> [WHAT IS REQUIRED] From the listing below, copy only the lines running from the line that contains "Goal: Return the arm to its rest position" to the line that contains "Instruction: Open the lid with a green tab", both included.
:::::
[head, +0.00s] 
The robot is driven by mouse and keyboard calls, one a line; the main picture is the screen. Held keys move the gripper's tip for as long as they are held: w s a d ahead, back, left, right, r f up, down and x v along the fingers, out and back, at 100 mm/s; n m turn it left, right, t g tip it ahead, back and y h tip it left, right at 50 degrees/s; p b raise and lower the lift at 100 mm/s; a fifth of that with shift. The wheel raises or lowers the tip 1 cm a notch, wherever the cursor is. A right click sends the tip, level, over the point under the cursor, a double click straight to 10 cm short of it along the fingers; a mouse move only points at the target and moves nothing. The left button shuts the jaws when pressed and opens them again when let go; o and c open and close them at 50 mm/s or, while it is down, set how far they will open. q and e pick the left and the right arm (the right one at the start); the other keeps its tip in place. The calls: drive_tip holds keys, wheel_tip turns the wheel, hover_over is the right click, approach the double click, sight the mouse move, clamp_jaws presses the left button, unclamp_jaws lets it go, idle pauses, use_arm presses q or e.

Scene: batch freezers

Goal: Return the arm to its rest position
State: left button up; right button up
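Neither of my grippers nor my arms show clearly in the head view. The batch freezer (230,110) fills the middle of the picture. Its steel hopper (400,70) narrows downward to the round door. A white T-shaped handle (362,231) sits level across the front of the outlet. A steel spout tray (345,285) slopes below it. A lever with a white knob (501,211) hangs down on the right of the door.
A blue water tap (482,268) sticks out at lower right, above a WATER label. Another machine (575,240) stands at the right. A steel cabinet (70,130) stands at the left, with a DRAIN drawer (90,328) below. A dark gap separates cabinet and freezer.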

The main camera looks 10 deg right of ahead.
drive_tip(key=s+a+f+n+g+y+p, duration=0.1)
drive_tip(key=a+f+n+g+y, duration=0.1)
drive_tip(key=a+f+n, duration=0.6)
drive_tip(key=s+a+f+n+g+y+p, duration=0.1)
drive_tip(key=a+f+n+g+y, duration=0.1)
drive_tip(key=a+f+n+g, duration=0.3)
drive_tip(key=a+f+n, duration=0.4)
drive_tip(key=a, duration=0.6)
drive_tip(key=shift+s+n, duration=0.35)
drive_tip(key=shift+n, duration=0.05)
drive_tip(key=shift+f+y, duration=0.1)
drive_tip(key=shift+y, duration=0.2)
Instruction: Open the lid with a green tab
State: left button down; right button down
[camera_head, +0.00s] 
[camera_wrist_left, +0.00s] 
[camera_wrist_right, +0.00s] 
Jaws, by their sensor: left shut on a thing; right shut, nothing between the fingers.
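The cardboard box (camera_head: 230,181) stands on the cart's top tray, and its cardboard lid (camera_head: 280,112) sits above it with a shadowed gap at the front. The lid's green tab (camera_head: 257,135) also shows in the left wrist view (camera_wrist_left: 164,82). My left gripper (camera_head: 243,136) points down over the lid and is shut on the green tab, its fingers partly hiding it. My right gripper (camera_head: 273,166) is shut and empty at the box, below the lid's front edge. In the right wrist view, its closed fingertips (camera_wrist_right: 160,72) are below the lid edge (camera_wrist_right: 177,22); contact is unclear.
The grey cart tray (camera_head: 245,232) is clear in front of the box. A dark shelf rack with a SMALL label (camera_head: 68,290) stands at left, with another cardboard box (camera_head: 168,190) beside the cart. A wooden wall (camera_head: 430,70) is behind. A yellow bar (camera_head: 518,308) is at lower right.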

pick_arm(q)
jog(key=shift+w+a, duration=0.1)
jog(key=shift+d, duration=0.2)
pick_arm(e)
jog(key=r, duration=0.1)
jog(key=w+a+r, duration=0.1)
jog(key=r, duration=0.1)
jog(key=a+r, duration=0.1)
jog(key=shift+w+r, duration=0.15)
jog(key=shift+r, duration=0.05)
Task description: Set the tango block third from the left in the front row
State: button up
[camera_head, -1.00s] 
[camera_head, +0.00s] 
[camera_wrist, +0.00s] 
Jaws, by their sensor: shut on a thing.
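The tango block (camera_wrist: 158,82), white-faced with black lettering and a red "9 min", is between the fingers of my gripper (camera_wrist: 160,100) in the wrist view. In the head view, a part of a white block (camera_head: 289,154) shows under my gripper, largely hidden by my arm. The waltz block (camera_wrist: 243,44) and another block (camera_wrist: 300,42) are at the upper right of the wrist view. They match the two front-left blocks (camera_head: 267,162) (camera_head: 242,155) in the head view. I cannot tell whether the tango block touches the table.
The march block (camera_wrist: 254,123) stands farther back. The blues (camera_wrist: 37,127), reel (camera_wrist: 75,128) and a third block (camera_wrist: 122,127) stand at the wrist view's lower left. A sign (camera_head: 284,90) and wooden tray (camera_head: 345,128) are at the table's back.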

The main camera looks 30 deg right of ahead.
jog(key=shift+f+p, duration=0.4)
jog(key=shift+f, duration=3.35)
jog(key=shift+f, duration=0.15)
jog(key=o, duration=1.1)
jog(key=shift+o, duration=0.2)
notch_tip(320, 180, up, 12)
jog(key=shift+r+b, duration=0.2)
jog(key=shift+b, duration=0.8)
:::::
> [TASK RESULT]
Goal: Return the arm to its rest position
State: left button up; right button up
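Neither of my grippers nor my arms show clearly in the head view. The batch freezer (230,110) fills the middle of the picture. Its steel hopper (400,70) narrows downward to the round door. A white T-shaped handle (362,231) sits level across the front of the outlet. A steel spout tray (345,285) slopes below it. A lever with a white knob (501,211) hangs down on the right of the door.
A blue water tap (482,268) sticks out at lower right, above a WATER label. Another machine (575,240) stands at the right. A steel cabinet (70,130) stands at the left, with a DRAIN drawer (90,328) below. A dark gap separates cabinet and freezer.

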The main camera looks 10 deg right of ahead.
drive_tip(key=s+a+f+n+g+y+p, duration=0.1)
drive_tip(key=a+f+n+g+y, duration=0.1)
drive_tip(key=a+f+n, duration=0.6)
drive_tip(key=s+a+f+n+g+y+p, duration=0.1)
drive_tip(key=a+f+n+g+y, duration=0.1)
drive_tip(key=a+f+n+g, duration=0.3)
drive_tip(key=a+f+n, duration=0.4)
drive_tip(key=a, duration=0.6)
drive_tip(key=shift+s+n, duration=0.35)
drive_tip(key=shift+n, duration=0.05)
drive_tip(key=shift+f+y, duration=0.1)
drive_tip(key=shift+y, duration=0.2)
Instruction: Open the lid with a green tab

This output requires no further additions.